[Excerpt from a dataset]
####
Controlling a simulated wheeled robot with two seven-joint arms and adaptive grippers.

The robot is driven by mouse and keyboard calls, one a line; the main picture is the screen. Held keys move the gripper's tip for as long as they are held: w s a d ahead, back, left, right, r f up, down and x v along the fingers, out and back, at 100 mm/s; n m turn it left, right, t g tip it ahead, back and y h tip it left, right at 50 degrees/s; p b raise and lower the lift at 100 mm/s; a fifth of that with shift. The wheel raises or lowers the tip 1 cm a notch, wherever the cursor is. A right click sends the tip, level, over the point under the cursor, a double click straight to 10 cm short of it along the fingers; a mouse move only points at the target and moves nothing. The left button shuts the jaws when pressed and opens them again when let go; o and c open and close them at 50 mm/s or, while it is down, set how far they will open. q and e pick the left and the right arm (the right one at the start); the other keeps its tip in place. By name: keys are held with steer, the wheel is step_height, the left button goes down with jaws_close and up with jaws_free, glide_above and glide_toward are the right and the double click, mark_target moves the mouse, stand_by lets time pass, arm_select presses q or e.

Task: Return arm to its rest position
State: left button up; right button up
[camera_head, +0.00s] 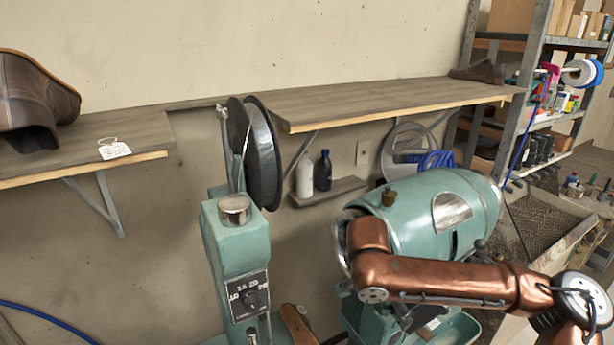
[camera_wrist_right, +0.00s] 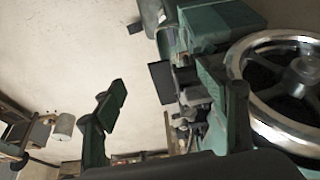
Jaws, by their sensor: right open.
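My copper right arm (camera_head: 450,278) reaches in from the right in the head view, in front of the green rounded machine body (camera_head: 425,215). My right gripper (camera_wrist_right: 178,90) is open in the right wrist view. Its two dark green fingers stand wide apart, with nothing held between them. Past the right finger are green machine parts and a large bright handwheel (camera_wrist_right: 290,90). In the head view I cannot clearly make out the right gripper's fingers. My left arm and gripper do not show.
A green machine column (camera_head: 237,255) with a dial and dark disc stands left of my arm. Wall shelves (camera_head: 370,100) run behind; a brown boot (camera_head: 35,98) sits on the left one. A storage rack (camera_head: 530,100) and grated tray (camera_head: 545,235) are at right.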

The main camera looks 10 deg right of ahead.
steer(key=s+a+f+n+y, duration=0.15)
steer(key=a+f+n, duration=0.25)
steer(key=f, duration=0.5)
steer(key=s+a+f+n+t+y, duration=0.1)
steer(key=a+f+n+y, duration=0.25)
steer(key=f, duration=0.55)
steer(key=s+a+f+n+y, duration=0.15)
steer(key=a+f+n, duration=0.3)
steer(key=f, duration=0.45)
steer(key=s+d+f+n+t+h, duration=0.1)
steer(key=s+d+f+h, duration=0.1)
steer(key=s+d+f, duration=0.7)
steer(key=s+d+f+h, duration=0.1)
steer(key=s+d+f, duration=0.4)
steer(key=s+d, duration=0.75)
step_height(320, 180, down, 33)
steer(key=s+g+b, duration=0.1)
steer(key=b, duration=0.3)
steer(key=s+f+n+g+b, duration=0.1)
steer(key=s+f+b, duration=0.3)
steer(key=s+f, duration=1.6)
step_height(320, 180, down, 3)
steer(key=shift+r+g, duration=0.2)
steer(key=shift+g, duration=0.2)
####
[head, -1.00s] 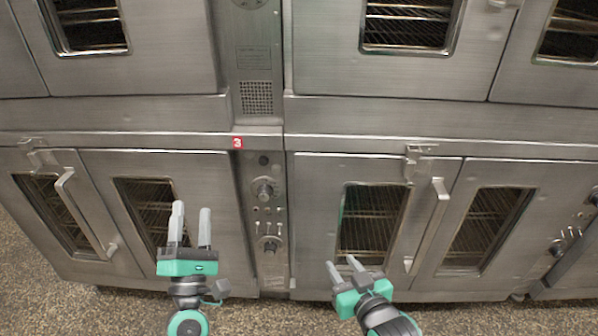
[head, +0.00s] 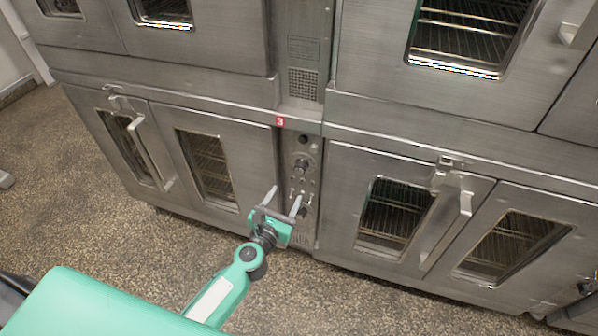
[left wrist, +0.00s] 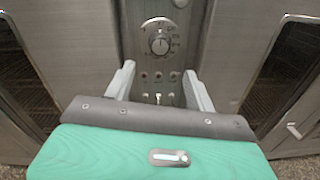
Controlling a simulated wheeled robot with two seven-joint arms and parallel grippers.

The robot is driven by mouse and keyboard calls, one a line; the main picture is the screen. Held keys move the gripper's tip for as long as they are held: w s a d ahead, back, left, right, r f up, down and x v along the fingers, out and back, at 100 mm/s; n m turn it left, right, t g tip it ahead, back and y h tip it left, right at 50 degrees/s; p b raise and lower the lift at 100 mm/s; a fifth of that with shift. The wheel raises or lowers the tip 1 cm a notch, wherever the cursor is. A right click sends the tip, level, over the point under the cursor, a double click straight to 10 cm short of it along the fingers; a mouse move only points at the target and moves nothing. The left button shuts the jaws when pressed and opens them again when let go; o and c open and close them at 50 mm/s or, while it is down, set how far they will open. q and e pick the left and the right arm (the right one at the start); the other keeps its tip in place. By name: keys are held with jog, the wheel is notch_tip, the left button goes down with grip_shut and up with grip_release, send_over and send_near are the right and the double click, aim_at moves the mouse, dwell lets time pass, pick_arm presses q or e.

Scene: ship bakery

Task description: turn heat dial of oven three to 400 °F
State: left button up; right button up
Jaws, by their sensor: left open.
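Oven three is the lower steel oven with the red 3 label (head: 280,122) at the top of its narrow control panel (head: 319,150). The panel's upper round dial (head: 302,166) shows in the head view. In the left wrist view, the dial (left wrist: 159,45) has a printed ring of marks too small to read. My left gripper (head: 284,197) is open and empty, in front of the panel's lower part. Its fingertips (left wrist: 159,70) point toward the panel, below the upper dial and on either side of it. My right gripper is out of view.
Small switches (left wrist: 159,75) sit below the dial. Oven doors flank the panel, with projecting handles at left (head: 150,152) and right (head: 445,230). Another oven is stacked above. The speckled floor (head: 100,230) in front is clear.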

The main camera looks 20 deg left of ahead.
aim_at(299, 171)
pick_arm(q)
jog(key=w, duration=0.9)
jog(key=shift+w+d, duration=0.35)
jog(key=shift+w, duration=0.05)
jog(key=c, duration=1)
####
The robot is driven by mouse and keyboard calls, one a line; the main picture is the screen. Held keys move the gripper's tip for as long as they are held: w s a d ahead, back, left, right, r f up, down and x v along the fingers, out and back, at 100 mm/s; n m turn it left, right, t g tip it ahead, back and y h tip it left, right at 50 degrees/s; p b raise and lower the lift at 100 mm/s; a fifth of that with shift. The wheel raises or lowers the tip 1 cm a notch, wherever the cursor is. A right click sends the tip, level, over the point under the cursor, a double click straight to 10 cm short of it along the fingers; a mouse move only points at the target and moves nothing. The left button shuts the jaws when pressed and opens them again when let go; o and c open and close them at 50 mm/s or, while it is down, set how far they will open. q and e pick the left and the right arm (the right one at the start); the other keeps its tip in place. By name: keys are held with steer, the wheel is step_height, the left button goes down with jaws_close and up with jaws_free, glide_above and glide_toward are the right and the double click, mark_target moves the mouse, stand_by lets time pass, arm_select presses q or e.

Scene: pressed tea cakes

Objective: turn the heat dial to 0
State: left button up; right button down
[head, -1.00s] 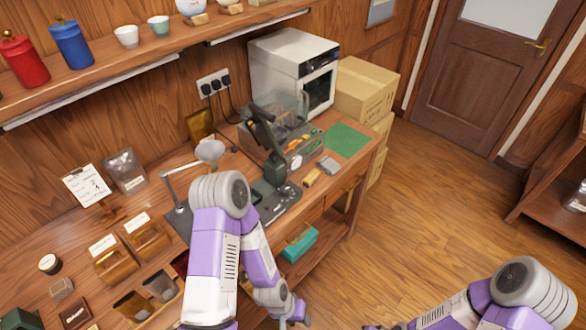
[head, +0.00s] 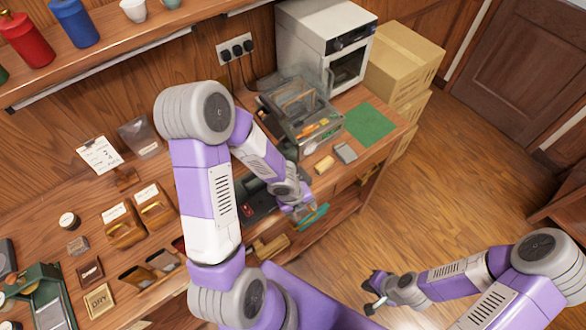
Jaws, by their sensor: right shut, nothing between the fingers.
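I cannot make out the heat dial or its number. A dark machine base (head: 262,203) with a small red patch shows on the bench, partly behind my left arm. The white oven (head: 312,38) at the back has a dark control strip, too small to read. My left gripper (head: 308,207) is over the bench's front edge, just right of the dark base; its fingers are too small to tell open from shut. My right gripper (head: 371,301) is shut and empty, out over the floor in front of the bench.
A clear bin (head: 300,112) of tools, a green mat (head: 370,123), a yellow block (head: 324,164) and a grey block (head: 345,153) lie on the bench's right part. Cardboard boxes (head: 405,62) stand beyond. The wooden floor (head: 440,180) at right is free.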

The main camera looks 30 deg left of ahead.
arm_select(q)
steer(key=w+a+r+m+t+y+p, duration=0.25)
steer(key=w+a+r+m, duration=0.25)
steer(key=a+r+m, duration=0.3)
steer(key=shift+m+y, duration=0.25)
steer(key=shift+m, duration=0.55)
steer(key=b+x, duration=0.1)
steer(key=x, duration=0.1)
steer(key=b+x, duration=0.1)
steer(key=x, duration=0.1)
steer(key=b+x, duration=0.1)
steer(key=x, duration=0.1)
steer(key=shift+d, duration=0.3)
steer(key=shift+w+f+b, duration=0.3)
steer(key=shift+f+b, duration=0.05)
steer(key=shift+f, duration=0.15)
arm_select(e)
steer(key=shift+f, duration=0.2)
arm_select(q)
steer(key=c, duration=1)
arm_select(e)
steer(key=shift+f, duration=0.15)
####
[Exercise details]: Leave out the pictures and transcribe exactly the lines from the one containing "and adaptive grippers." through the one containing "[camera_wrist_right, +0.00s]".

[Task output]:
Controlling a simulated wheeled robot with two seven-joint arms and adaptive grippers.

The robot is driven by mouse and keyboard calls, one a line; the main picture is the screen. Held keys move the gripper's tip for as long as they are held: w s a d ahead, back, left, right, r f up, down and x v along the fingers, out and back, at 100 mm/s; n m turn it left, right, t g tip it ahead, back and y h tip it left, right at 50 degrees/s; p b raise and lower the lift at 100 mm/s; a fifth of that with shift. The wheel raises or lowers the tip 1 cm a notch, wherever the cursor is. A right click sends the tip, level, over the point under the cursor, a double click straight to 10 cm short of it along the fingers; a mouse move only points at the target and moves nothing. The left button shuts the jaws when pressed and opens them again when let go; o and c open and close them at 50 mm/s or, while it is down, set how far they will open. q and e pick the left and the right arm (the right one at the start); the other keeps its tip in place. By name: keys are held with steer, the wheel is step_height, the left button goes down with jaws_close and up with jaws_free, glide_above and glide_toward are the right and the double click, mark_target moves the mouse, stand_by lets time pass, arm_select presses q or e.

Task: Return arm to its rest position
State: left button up; right button up
[camera_head, +0.00s] 
[camera_wrist_right, +0.00s] 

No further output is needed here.